Though Adam Steele died in 2012, his wife and daughter have kept his memory alive through a variety of charitable activities, including a scholarship established in his name at the University of Pittsburgh School of Nursing, where Terri received her degree. Prior to his death, the family regularly donated gift cards to help brighten the holidays of Veterans and their families.
For the past 11 years, Edna and Terri have organized an annual dinner to raise funds and collect toys for the VSC’s Holiday Toy Drive. Additionally, for the past 15 years they have donated their time and labor to help create Thanksgiving and Christmas baskets for Veterans.

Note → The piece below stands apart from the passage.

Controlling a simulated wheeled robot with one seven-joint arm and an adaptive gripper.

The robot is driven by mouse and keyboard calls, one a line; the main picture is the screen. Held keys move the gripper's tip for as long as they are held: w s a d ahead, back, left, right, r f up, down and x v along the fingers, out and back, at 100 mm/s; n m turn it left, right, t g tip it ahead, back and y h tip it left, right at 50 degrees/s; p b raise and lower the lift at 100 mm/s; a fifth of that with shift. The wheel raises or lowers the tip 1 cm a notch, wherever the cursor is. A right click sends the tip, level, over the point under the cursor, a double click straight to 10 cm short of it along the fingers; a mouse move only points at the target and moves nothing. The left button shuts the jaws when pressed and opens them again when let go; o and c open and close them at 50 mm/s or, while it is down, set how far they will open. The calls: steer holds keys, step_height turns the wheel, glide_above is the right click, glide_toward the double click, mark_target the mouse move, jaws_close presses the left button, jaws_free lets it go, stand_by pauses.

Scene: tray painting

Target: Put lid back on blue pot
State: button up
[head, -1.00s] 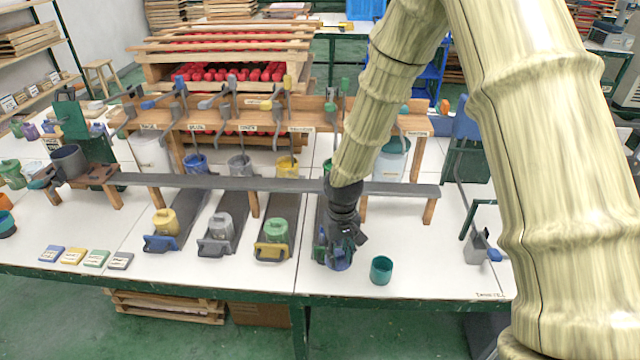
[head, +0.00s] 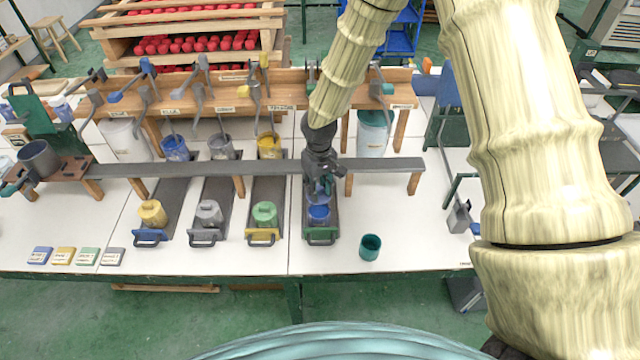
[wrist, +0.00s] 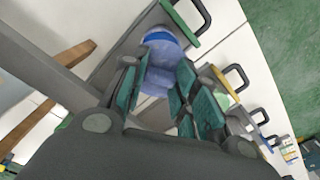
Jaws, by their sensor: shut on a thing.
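The blue pot (head: 319,214) stands upright on the green-handled dark tray (head: 320,236), at the front of the table. My gripper (head: 321,188) is just behind and above it, pointing down. It is shut on a small blue piece, which looks like the lid (wrist: 154,80), between the teal finger pads in the wrist view. The blue pot (wrist: 160,43) shows just beyond the fingertips there. The fingers hide much of the held piece, and I cannot tell whether it touches the pot.
A teal cup (head: 370,247) stands right of the tray. Trays with a green pot (head: 264,214), grey pot (head: 209,212) and yellow pot (head: 152,212) lie to the left. A long grey bar (head: 250,168) crosses behind the pots, close to my gripper. Several small labelled blocks (head: 76,256) lie front left.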

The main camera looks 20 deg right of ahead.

“The VSC was very helpful to our family, especially in getting Daddy’s pension straightened out,” Terri said. She also cites Northeast Ohio writer Regina Brett as a catalyst for the family’s strong support of area Veterans.
“I read her book ‘Become the Miracle,’ and it really inspired me,” Terri said. “A group of friends and I used to get together and exchange gifts at Christmas, and it was getting crazy. None of us really needed anything. So, we agreed to try to make a difference in other people’s lives by donating money instead of buying gifts. After a while, we moved (the party) to my house and I got to pick the charity.”
“We were treated so well by the VSC that we’ve always wanted to help them help others,” added Edna.
And the roots of patriotism grow ever deeper.